A poetisa norte-americana dialoga com as ideias veiculadas pelos
preceitos budistas, em especial sobre o fato de que não devemos nos apegar
demais às coisas, pois o desejo arraigado seria a fonte de todo o sofrimento, visto
que jamais nos sentiremos plenamente saciados, e, de desejo em desejo, a alma poderá
vir a aportar, sem o querer, no reino da frustração.
Peacock bem percebe que os desejos não se encontram num mesmo plano de
equivalência, senão que apresentam níveis de precedência. Assim, o alcance da
redenção divina não se pode equipar ao desejo mundano de se adquirir um novo
traje da última moda.
Por outra via, é claro, os ensinamentos de Buda parecem expressar à
perfeição o que ocorre com certos indivíduos que por mais que tenham, por muito
mais anelam no plano material – deixando à míngua qualquer pretensão de
evolução espiritual, mesmo porque são incapazes de exibir sentimentos de
compaixão pelo próximo.
J.A.R. – H.C.
Molly Peacock
(n. 1947)
Why I am not a buddhist
I love desire, the
state of want and thought
of how to get;
building a kingdom in a soul
requires desire. I
love the things I’ve sought –
you in your beltless
bathrobe, tongues of cash that loll
from my billfold –
and love what I want: clothes,
houses, redemption.
Can a new mauve suit
equal God? Oh no,
desire is ranked. To lose
a loved pen is not
like losing faith. Acute
desire for nut gateau
is driven out by death,
but the cake on its
plate has meaning,
even when love is
endangered and nothing matters.
For my mother,
health; for my sister, bereft,
wholeness. But why is
desire suffering?
Because want leaves a
world in tatters?
How else but in
tatters should a world be?
A columned porch set
high above a lake.
Here, take my money.
A loved face in agony,
the spirit gone.
Here, use my rags of love.
Buda Reclinado
(Yuliya Glavnaya:
artista russa)
Por que não sou budista
Amo o desejo, o
estado de necessidade e a ideia
de como conseguir;
construir o reino numa alma
requer o desejo. Amo
as coisas que busquei –
você em seu roupão de
banho não cintado, as línguas
de dinheiro que
pendem
de minha carteira – e
amo o que me apetece: roupas,
casas, redenção.

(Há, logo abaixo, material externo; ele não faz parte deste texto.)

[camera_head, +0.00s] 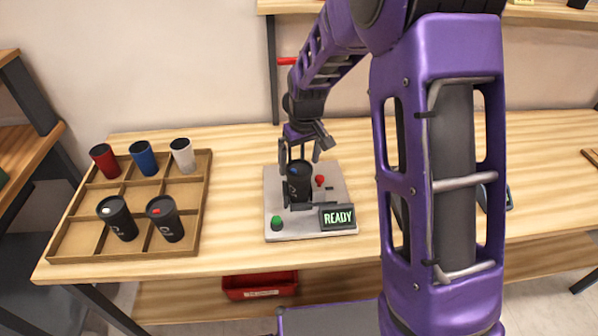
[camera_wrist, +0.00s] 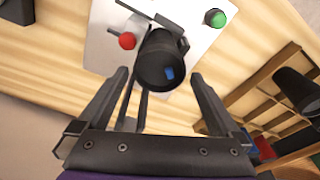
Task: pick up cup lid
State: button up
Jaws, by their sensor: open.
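A black cup (camera_head: 299,188) stands upright on the marking machine. Its dark round top, which looks like a lid with a small blue tab (camera_wrist: 169,73), faces my camera in the wrist view. My gripper (camera_head: 301,152) is open and empty, right above this cup. In the wrist view, the fingers of my gripper (camera_wrist: 160,78) lie on either side of the near edge of the top, apart from it. I cannot tell how far above the rim the fingertips are. The seam between lid and cup is not clear.
The machine's grey base plate (camera_head: 335,180) carries a red knob (camera_head: 320,180), a green button (camera_head: 277,223) and a READY display (camera_head: 338,217). A red bin (camera_head: 260,285) sits below the table.

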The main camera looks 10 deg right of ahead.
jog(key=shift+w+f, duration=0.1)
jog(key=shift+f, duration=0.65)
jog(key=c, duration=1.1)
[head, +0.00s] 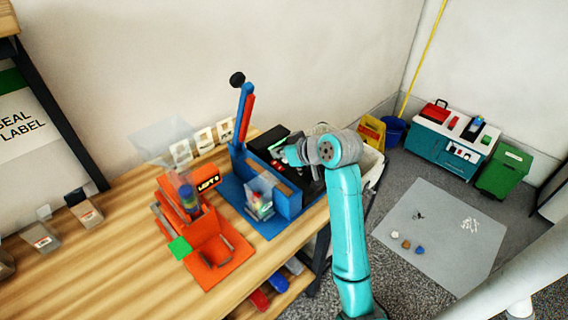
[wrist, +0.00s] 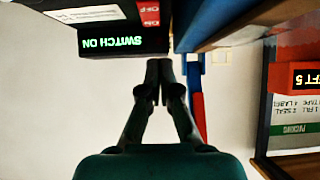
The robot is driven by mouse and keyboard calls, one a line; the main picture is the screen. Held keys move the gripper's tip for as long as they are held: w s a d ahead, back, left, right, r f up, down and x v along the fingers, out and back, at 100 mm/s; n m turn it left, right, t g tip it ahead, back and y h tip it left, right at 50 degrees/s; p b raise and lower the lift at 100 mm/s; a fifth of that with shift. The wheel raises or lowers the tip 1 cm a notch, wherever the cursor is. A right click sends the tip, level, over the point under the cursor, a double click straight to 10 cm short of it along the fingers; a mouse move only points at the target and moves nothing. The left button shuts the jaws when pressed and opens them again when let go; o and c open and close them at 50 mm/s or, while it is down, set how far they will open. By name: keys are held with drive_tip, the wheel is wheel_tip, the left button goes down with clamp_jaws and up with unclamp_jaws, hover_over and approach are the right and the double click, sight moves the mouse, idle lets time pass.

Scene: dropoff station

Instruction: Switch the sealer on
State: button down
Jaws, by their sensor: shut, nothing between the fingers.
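The sealer (head: 285,200) is a blue machine on the wooden bench, with a raised blue and red lever (head: 245,112) ending in a black knob. A black control box (head: 290,160) is at its back right. In the wrist view, which is upside down, a display (wrist: 113,42) reads "SWITCH ON" in green, and a red switch (wrist: 148,12) beside it is marked "OFF". My gripper (wrist: 158,66) is shut and empty, its fingertips close to the display and switch; contact cannot be told. In the head view my gripper (head: 293,155) is over the control box, partly hidden by my wrist.
A clear bag with items (head: 261,202) stands at the sealer's front. An orange dispenser (head: 200,225) with a lit display is to the left. Several pouches (head: 85,212) stand further left. Bare bench (head: 110,275) lies at the front left.

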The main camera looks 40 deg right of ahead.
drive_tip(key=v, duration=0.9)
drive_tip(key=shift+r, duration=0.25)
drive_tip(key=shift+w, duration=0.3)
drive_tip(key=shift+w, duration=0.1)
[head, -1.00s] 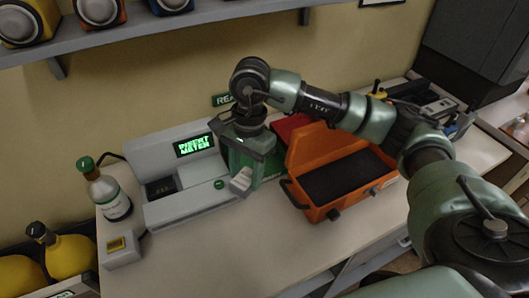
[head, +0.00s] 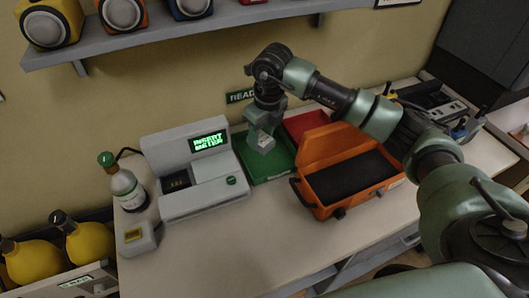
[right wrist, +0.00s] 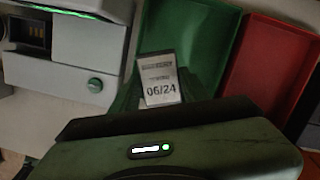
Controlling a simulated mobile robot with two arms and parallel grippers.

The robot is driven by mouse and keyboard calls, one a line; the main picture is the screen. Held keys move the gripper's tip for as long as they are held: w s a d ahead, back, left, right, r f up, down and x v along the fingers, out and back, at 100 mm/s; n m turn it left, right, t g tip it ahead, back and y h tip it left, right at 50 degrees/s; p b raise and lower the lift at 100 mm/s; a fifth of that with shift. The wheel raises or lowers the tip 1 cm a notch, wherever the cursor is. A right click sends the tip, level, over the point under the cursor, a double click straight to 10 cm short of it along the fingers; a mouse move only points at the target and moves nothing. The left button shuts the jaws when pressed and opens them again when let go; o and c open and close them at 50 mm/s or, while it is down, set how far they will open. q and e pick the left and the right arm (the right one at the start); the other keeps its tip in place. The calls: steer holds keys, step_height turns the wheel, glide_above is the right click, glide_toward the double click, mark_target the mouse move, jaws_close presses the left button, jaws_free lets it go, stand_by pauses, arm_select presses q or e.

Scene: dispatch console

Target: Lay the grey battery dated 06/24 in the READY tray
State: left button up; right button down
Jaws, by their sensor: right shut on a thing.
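The grey battery (head: 265,143), its label reading 06/24 in the right wrist view (right wrist: 160,82), is held between the jaws of my right gripper (head: 263,127). The gripper points down with the battery over the green tray (head: 277,166), which stands under a partly hidden sign starting "REA". The tray also shows behind the battery in the right wrist view (right wrist: 190,35). I cannot tell whether the battery touches the tray floor. The gripper and battery hide part of the tray. My left gripper is not in view.
A grey meter unit (head: 165,150) with a lit green display stands left of the green tray. A red tray (head: 308,123) adjoins it on the right. An open orange case (head: 330,205) stands in front. A green-capped bottle (head: 124,187) is at the left. The front counter is clear.

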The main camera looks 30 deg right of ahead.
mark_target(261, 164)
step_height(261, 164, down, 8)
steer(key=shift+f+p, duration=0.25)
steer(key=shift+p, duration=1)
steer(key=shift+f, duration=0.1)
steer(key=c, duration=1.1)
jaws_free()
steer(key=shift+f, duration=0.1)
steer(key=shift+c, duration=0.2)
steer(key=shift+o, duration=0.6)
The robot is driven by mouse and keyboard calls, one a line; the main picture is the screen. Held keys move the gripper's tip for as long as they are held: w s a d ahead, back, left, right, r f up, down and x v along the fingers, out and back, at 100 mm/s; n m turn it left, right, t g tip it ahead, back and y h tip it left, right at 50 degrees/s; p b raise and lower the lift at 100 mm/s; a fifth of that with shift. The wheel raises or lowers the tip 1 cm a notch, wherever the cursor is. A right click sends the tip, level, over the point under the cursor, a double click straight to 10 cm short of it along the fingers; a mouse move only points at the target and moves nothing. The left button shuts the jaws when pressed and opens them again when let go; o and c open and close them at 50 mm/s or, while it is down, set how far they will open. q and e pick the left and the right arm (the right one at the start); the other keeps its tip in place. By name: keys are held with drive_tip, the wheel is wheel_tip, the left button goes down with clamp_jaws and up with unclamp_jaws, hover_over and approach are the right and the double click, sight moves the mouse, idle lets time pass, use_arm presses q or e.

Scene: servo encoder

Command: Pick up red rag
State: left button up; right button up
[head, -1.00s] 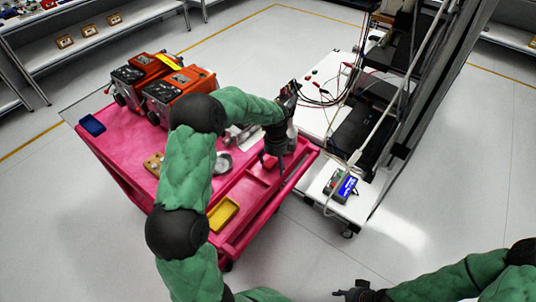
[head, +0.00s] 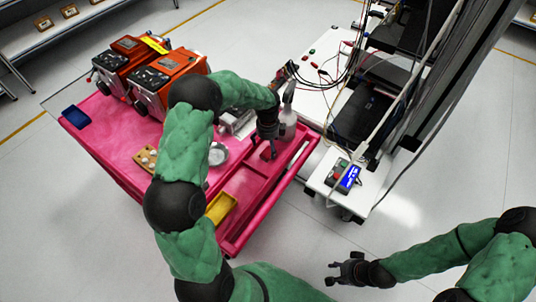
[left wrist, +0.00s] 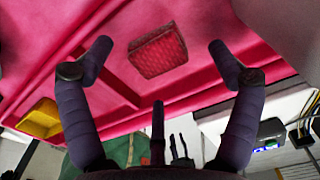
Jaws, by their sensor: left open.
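The red rag (left wrist: 158,50) is a small textured square lying on the pink cart top, seen in the left wrist view. My left gripper (left wrist: 159,48) is open, with one finger on each side of the rag in that view and nothing held. In the head view my left gripper (head: 269,150) points down over the right part of the cart (head: 112,138), and it largely hides the rag there. The gap between fingertips and rag cannot be told. My right gripper (head: 335,273) is off the cart at lower right, its fingers apart and empty.
A spray bottle (head: 288,122) stands close beside my left gripper. A yellow tray (head: 221,208), a round metal dish (head: 218,154) and orange machines (head: 178,78) are on the cart. A white equipment bench with a blue-screened device (head: 348,179) is to the right.

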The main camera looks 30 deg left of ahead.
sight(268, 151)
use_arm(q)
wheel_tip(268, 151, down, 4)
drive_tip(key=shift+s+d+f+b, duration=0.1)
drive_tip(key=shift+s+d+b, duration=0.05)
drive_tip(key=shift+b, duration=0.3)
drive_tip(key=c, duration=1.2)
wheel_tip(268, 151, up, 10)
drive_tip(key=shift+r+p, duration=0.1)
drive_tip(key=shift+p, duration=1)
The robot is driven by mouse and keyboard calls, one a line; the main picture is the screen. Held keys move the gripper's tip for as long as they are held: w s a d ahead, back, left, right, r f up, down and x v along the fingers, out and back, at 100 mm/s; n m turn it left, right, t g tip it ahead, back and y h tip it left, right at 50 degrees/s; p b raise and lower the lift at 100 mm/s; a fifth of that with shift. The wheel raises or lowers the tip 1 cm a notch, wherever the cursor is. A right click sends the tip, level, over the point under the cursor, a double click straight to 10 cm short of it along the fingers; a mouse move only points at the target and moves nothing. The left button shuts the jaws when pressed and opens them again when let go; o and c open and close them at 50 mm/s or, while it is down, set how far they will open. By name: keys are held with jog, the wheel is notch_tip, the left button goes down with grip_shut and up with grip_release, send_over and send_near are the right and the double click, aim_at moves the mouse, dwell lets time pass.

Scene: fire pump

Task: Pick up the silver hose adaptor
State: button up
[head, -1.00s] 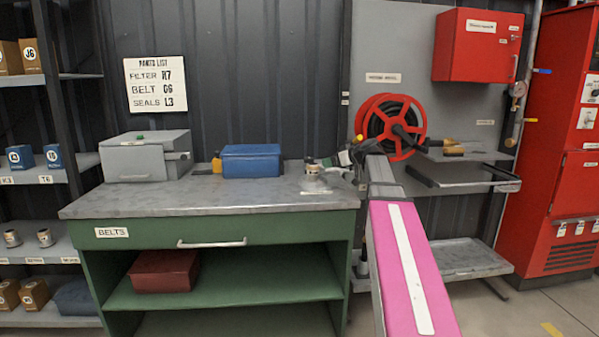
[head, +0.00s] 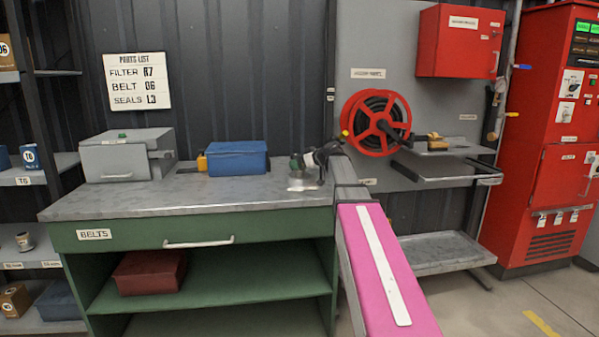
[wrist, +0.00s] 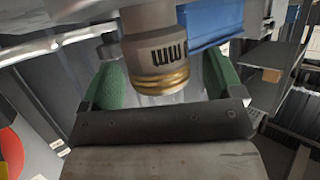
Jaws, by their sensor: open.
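The silver hose adaptor (wrist: 152,45) shows in the wrist view as a silver cylinder with dark markings and a brass-coloured ring at its lower end. It lies between the two green finger pads of my gripper (wrist: 163,76), which is open, with visible gaps on both sides. In the head view my gripper (head: 302,161) is low over the right end of the grey bench top (head: 110,200). The adaptor is mostly hidden there behind the fingers.
A blue box (head: 238,160) stands on the bench left of my gripper, and a grey case (head: 115,160) farther left. A red hose reel (head: 377,123) hangs behind, to the right. The front of the bench top is clear.

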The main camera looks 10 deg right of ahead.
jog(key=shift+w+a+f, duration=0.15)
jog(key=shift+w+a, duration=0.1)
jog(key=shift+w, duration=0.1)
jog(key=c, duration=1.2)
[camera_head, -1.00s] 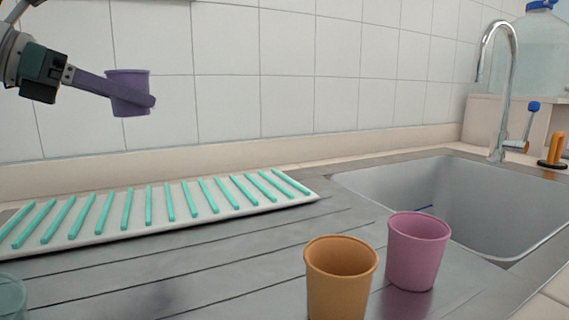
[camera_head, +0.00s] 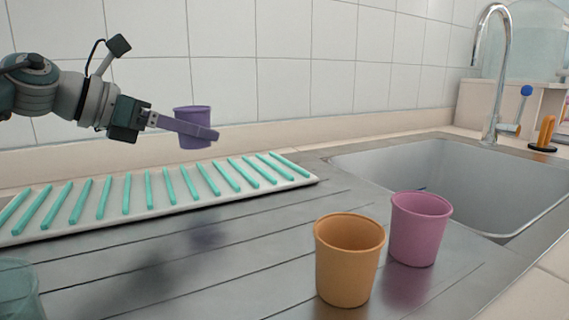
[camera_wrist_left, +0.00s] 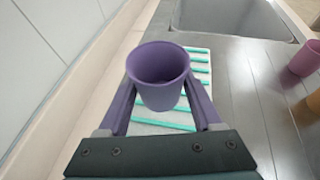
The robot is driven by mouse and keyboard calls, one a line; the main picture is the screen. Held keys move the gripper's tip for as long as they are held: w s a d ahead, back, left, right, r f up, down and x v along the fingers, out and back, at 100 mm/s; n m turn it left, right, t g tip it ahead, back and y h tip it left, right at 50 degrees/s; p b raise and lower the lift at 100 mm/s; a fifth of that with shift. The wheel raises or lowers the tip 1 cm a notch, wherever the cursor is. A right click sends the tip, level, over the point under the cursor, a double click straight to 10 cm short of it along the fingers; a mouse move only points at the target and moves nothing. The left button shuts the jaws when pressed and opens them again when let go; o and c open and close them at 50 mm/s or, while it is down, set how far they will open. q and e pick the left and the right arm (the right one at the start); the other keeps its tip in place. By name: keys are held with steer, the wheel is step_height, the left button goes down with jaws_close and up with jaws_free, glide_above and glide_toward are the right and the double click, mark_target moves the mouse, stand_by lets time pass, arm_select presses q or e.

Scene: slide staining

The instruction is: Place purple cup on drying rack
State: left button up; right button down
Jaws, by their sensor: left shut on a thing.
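The purple cup (camera_head: 193,117) is upright in the air, held between the fingers of my left gripper (camera_head: 208,131). In the left wrist view the purple cup (camera_wrist_left: 159,76) sits between the two purple fingers, its open mouth facing up. The drying rack (camera_head: 160,206) is a white tray with several teal bars, lying on the counter against the back wall. The cup appears above the rack, apart from it; the rack also shows behind the cup in the left wrist view (camera_wrist_left: 150,128). My right gripper is not seen.
An orange cup (camera_head: 347,262) and a pink cup (camera_head: 419,229) stand on the grooved metal drainer, right of centre. A clear teal cup (camera_head: 18,290) is cut off at the lower left. The sink basin (camera_head: 440,185) and tap (camera_head: 497,80) are at the right.

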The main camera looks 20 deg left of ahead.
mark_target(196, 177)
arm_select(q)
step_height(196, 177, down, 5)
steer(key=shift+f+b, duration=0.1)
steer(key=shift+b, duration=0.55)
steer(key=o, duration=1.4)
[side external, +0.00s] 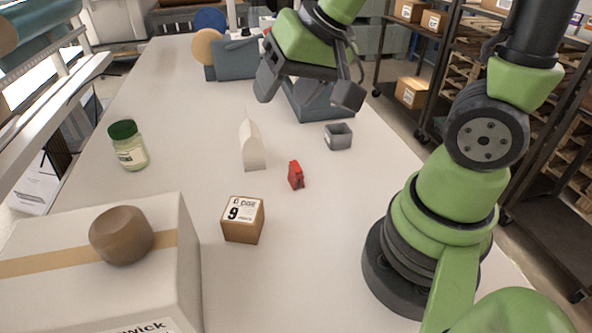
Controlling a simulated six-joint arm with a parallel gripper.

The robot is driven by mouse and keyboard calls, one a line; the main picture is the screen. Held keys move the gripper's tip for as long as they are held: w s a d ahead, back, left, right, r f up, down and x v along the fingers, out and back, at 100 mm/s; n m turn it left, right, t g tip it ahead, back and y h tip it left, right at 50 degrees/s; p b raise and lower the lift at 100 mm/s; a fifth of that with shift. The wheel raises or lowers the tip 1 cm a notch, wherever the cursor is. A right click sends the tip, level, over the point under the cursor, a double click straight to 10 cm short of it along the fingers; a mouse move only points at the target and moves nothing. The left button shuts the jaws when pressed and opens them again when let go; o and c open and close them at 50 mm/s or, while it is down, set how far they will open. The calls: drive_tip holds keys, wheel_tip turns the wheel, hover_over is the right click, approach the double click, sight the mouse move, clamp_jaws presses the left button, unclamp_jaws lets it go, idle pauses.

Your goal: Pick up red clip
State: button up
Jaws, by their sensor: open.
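The red clip (296,175) is small and stands on the white table, near the middle of the side external view. My gripper (308,95) is open and empty, with its two dark fingers spread apart. It hangs above the table, higher in the picture than the clip and apart from it. The clip is in plain view and nothing covers it.
A white carton (251,146) stands left of the clip and a small grey bin (338,136) behind it to the right. A cardboard cube (243,220), a green-lidded jar (128,146) and a large taped box (60,290) with a brown knob-like object (121,236) stand left.

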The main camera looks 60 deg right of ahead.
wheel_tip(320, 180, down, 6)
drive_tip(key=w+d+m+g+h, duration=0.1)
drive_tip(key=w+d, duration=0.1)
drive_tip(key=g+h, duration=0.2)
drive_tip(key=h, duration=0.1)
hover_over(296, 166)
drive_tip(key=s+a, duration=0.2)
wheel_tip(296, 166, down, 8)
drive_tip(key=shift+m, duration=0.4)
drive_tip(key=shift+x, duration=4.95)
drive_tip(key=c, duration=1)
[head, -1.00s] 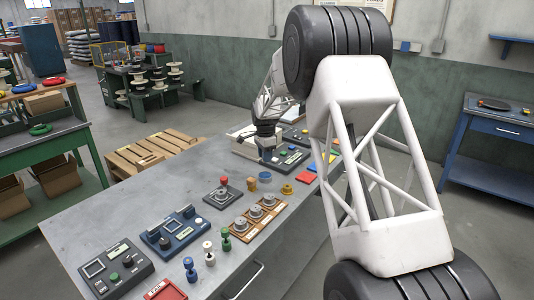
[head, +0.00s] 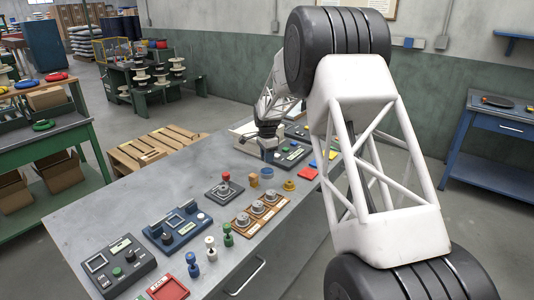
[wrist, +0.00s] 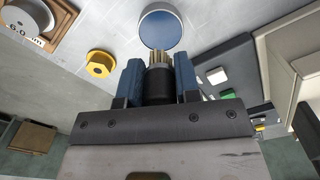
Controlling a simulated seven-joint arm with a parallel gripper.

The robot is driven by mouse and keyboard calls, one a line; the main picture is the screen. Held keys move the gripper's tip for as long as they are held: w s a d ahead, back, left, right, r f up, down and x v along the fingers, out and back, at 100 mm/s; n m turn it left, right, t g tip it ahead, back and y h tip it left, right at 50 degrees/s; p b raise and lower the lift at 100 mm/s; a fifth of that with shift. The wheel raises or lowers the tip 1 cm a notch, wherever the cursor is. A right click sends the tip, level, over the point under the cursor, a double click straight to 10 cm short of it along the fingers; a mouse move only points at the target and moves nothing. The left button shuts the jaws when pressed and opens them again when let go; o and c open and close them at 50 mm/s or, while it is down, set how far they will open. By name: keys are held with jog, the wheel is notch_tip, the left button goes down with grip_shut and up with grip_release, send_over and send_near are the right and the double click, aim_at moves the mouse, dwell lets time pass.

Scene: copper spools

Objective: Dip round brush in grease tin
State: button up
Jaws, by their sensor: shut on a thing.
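In the wrist view, my gripper (wrist: 158,82) has its two blue fingers shut on the round brush (wrist: 157,57). The brush has a dark round body between the fingers, and its pale brass-coloured bristles point away from my gripper. The grease tin (wrist: 160,28) is a round grey-rimmed tin with a blue face, just beyond the bristle end in the picture. Whether bristles and tin touch, I cannot tell. In the head view, my gripper (head: 269,153) is low over the bench, just behind the small blue tin (head: 267,172); the brush cannot be made out there.
A yellow flanged piece (wrist: 100,64) and a brass-coloured piece (head: 253,181) stand near the tin. A button panel (head: 292,154) lies close beside my gripper. A wooden tray with grey discs (head: 260,213) stands in front.

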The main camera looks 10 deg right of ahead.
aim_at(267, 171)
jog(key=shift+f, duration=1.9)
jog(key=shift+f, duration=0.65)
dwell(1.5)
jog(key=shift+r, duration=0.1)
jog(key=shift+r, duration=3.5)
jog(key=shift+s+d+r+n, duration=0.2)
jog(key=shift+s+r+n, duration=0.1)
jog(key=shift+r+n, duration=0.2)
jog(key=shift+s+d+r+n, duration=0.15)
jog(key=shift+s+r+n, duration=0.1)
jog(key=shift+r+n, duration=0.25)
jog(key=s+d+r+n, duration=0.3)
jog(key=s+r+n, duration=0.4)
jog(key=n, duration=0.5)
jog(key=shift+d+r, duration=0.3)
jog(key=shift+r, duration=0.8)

Acaso
um novo traje cor de malva
iguala-se a Deus? Oh,
não, o desejo é categorizado.
Perder uma caneta
dileta não é como perder a fé.
O desejo agudo por um
bolo de nozes é afastado
pela morte,
contudo o bolo em seu
prato tem um significado,
ainda quando o amor
periga e já nada importa.
Para minha mãe,
saúde; para minha irmã, despojada,
integridade. Mas por
que o desejo é sofrimento?
Por que o apego deixa
o mundo em farrapos?
De que outra forma
deveria estar o mundo senão
em farrapos?
Um pórtico com colunas a um nível mais elevado
que um lago.
Olhe, sirva-se do meu dinheiro. Um rosto amado
em agonia,
o espírito que se foi. Tome, use os meus trapos de amor.
Referência:
PEACOCK, Molly. Why I am not a buddhist.
In: GWYNN, R. S.; LINDNER, April (Eds.). Contemporary
american poetry. 1. ed. New York, NY: Longman, 2004. p. 345. (“Penguin
Academics Series”)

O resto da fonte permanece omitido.